Namun ada satu faktor yang membuat rekonsiliasi lebih mudah dilakukan di Rwanda, dibanding katakanlah Indonesia selepas tragedi 1965-1966. Pemerintah Rwanda menggelar Pengadilan Gacaca, sebuah pengadilan terbuka yang menghukum semua pelaku pembantaian suku Tutsi. Artinya, sebelum rekonsiliasi dilakukan, keadilan coba diberikan kepada korban sekalipun keluarga mereka tak bisa kembali.
Maria merasa berutang kepada Tuhan, karena dia dan putrinya masih diizinkan bertahan hidup. Rwanda adalah negara yang cukup religius di Benua Afrika. Artinya, pendekatan agama menjadi fokus banyak program-program rekonsiliasi yang ditawarkan LSM pendamping.
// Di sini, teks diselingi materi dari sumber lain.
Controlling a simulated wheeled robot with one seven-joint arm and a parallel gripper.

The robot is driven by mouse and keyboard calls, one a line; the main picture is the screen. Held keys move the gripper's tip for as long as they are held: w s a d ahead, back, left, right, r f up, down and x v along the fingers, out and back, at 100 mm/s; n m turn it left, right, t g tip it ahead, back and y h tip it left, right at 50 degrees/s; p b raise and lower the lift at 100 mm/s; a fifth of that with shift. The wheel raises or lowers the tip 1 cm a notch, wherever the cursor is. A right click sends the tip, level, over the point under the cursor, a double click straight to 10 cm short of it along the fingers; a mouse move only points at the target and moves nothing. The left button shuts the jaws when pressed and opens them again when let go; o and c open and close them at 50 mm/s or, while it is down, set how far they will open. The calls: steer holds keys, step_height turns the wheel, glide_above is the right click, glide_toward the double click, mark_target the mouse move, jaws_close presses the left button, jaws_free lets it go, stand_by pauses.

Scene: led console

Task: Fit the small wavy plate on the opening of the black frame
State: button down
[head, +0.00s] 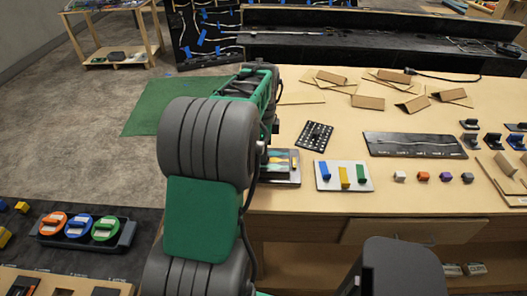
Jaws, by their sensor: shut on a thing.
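My arm rises through the left middle of the head view, and its large grey and green links cover what lies behind them. My gripper's fingers and anything between them are hidden behind the arm. A flat grey-edged console (294,179) lies on the table just right of the arm. Its top shows dark areas with teal and yellow patches, and its left part is hidden. I cannot make out the small wavy plate or the frame's opening for certain.
A black perforated plate (314,135), a light board (323,182) with blue, yellow and green blocks, and a long black panel (413,145) lie to the right. Several small coloured blocks line the front. Folded cardboard pieces (411,104) lie at the back. Bare table shows between them.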

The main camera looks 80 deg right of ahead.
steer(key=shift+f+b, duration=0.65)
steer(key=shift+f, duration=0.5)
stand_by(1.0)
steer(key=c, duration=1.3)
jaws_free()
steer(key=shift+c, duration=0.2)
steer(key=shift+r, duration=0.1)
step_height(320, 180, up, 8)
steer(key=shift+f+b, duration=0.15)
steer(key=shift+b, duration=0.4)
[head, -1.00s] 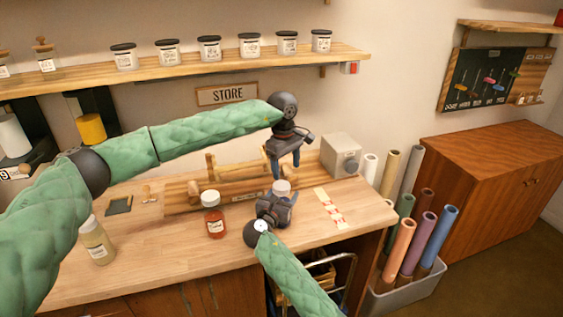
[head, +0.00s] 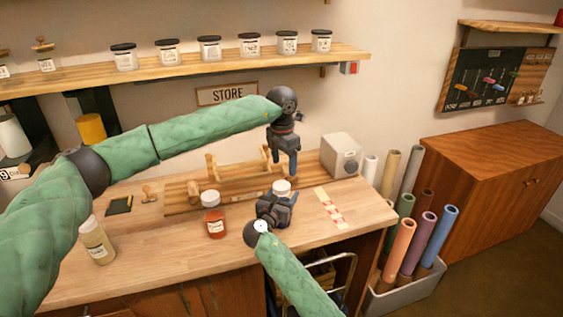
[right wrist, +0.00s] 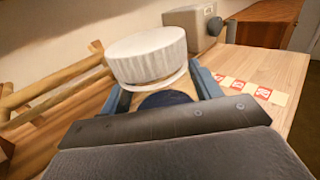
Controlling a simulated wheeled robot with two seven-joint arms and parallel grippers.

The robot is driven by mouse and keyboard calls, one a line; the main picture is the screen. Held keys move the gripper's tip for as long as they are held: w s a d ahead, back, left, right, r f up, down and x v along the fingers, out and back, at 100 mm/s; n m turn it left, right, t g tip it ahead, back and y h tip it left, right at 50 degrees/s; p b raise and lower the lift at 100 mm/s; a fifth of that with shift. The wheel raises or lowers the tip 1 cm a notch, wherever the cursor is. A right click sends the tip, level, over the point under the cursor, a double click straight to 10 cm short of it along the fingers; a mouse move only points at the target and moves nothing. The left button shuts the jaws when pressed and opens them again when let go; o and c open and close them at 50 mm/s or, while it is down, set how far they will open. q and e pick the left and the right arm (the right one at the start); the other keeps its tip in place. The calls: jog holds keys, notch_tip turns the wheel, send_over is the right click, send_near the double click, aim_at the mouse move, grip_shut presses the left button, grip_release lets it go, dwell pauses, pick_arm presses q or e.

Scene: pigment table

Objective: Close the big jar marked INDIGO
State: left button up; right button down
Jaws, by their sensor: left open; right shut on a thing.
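A big jar with dark blue contents (right wrist: 165,99) stands at the bench's front right; its label is hidden. A white ribbed lid (right wrist: 147,55) sits on its mouth, and it also shows in the head view (head: 282,187). In the right wrist view the lid looks slightly tilted, with a pale band of the neck below it; I cannot tell how tightly it is seated. My right gripper (head: 277,203) is shut around the jar's body, below the lid. My left gripper (head: 284,173) is open, pointing down, just above the lid and apart from it.
A jar with red contents (head: 216,226) and a white lid stands left of the held jar. A wooden rack (head: 235,178) lies behind. A grey box (head: 341,156) stands at the back right. A red-and-white strip (head: 330,208) lies on clear bench to the right.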

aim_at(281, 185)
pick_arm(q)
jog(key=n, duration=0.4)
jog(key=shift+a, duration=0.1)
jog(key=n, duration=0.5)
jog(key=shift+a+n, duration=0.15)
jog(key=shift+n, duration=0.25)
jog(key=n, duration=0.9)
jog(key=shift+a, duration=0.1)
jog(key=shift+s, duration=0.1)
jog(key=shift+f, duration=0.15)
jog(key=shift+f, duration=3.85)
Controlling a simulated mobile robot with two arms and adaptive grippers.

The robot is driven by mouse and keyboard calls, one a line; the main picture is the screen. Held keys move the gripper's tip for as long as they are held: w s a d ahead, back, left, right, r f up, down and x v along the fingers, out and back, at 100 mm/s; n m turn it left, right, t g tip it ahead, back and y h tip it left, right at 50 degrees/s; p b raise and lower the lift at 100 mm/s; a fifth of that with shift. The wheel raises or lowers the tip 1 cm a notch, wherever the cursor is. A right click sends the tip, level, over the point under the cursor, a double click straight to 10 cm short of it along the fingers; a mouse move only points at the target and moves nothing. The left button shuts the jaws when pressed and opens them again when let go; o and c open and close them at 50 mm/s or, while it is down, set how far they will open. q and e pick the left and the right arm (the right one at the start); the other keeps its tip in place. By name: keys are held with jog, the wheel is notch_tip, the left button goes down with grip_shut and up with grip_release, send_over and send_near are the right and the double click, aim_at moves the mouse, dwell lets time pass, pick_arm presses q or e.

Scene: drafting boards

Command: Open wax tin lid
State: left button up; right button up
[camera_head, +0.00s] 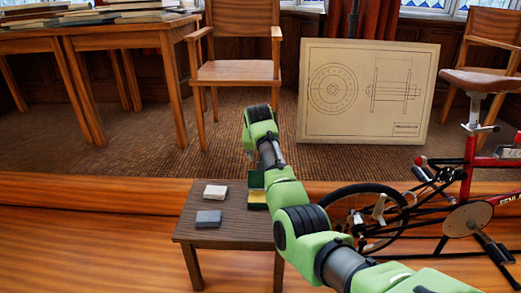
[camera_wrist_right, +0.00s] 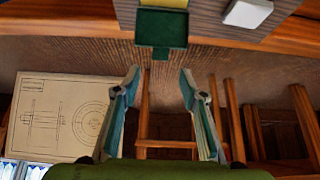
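The wax tin (camera_head: 257,206) sits on the small dark table, partly behind my right arm. Its dark green lid (camera_head: 256,180) stands raised at the far side, and yellow wax (camera_head: 257,196) shows in front of it. In the right wrist view the green lid (camera_wrist_right: 161,28) is at the top, with a strip of yellow wax (camera_wrist_right: 165,3) beside it. My right gripper (camera_wrist_right: 158,82) is open and empty, its fingertips apart from the lid. My left gripper is not in view.
A white block (camera_head: 215,192) and a blue-grey block (camera_head: 208,219) lie on the small table (camera_head: 240,236). A wooden chair (camera_head: 237,70) and a drawing board (camera_head: 366,92) stand behind it. A red bicycle (camera_head: 470,190) stands at the right.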

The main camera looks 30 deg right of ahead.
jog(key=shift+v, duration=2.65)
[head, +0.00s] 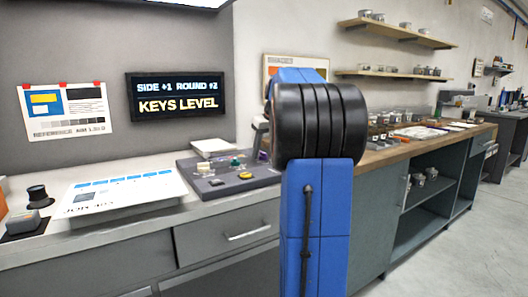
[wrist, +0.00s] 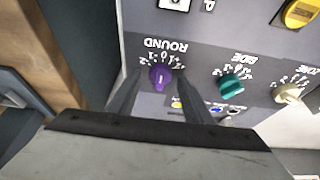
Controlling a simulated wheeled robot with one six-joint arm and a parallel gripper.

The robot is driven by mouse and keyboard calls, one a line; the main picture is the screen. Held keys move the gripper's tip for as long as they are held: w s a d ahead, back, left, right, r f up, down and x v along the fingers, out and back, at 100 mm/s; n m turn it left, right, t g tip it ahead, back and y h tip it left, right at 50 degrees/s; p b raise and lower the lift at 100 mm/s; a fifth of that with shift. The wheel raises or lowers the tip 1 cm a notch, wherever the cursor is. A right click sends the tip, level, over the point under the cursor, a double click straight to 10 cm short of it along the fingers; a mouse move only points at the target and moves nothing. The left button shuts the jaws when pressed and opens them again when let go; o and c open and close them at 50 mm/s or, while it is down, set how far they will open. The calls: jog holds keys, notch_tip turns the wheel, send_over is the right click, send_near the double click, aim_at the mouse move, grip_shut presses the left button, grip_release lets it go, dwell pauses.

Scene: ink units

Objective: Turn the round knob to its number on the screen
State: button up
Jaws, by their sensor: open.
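The screen (head: 177,95) on the wall reads "SIDE +1 ROUND +2" with "KEYS LEVEL" below. The round knob (wrist: 160,77) is purple and sits under the upside-down word ROUND on the grey panel (wrist: 215,57). A pale mark shows on the knob, but the exact number it points to is too small to tell. My gripper (wrist: 161,73) is open, with one dark finger on each side of the round knob. I cannot tell whether the fingers touch it. In the head view my arm hides part of the panel's right side.
A teal knob (wrist: 231,86) labelled SIDE and a cream knob (wrist: 287,93) lie right of the round knob. A yellow button (wrist: 301,12) is at the upper right. A white board (head: 125,192) lies left of the panel on the counter.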

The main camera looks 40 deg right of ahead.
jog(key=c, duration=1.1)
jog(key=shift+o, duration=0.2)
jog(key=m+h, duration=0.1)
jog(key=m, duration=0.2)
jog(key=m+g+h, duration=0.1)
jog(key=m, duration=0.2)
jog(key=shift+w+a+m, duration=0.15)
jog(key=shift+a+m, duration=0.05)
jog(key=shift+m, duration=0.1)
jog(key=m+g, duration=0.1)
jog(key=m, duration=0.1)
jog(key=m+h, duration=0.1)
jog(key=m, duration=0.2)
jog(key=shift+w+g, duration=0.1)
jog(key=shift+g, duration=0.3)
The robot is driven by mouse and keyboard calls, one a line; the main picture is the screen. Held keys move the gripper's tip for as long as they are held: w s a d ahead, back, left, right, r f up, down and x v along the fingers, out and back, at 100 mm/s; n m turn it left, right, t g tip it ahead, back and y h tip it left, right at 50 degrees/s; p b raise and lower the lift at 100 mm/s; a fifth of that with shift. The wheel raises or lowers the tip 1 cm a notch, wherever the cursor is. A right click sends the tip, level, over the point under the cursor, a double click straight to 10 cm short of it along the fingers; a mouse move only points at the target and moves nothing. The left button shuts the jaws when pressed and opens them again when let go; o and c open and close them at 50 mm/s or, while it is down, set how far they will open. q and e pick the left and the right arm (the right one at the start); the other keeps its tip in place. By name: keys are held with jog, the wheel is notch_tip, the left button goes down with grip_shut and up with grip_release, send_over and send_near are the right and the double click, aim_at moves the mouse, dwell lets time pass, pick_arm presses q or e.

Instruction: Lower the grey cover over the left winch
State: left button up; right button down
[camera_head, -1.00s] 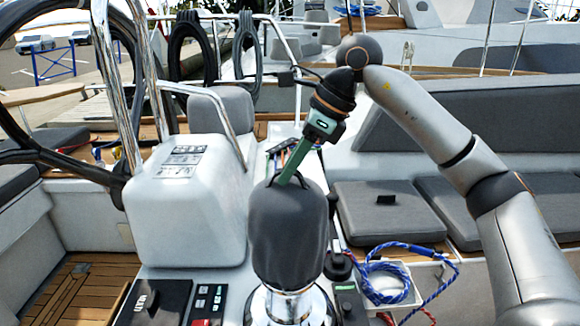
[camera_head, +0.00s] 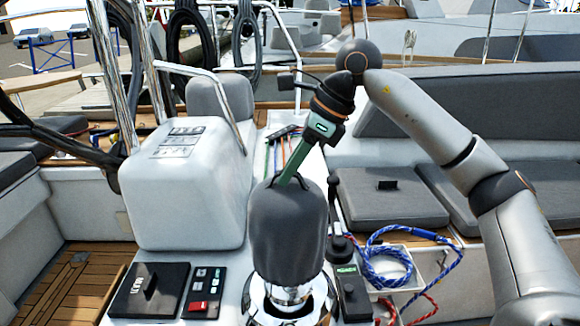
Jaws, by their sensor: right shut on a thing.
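The grey cover (camera_head: 287,232) hangs upright over the chrome winch (camera_head: 288,296) in the lower middle of the head view. The cover hides the winch's upper part; its shiny lower part and base show beneath the cover's bottom edge. My right gripper (camera_head: 291,175) comes from the upper right and is shut on the loop at the top of the cover. The fingertips are partly hidden by the loop. My left gripper is not in view.
A white console (camera_head: 185,190) stands left of the cover. A black hatch panel (camera_head: 149,290) and a switch panel (camera_head: 204,292) lie in front of it. On the right are a black lever (camera_head: 341,242) and a white tray (camera_head: 411,286) with blue rope (camera_head: 387,268).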

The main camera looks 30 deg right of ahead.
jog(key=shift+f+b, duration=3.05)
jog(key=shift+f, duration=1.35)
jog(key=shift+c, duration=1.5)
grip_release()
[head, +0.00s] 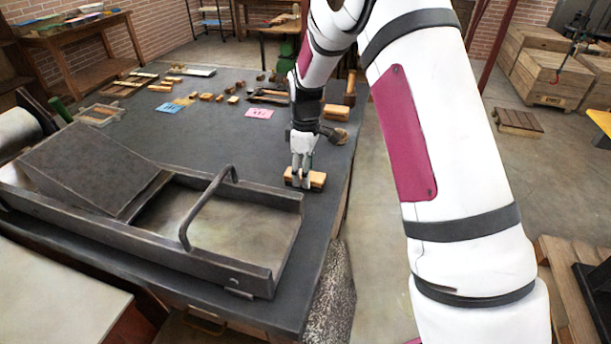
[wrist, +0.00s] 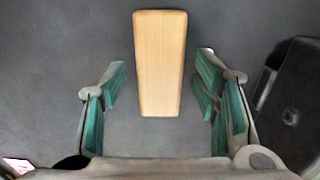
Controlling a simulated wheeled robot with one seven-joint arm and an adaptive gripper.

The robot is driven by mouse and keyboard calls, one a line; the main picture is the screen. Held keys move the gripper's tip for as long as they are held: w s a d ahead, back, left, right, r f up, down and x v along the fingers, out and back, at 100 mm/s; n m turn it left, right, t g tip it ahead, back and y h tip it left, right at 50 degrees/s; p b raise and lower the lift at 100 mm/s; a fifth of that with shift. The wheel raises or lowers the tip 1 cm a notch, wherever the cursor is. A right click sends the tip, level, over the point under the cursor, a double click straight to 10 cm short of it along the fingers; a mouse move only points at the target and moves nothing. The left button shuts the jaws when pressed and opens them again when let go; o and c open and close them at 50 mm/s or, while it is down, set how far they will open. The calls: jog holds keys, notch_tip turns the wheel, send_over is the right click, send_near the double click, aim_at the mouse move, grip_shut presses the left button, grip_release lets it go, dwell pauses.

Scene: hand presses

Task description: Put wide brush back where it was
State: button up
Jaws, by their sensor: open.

“Ketika hati seseorang dibebani, ia takkan bisa melihat hal positif sama sekali. Tetapi bila ia memaafkan secara ikhlas, ada banyak hal positif yang akan dia alami,” kata Maria. “Pengampunan itu hal yang penting, karena melegakan hatimu dan kamu mendapatkan ide baru buat melanjutkan hidup seperti biasa.”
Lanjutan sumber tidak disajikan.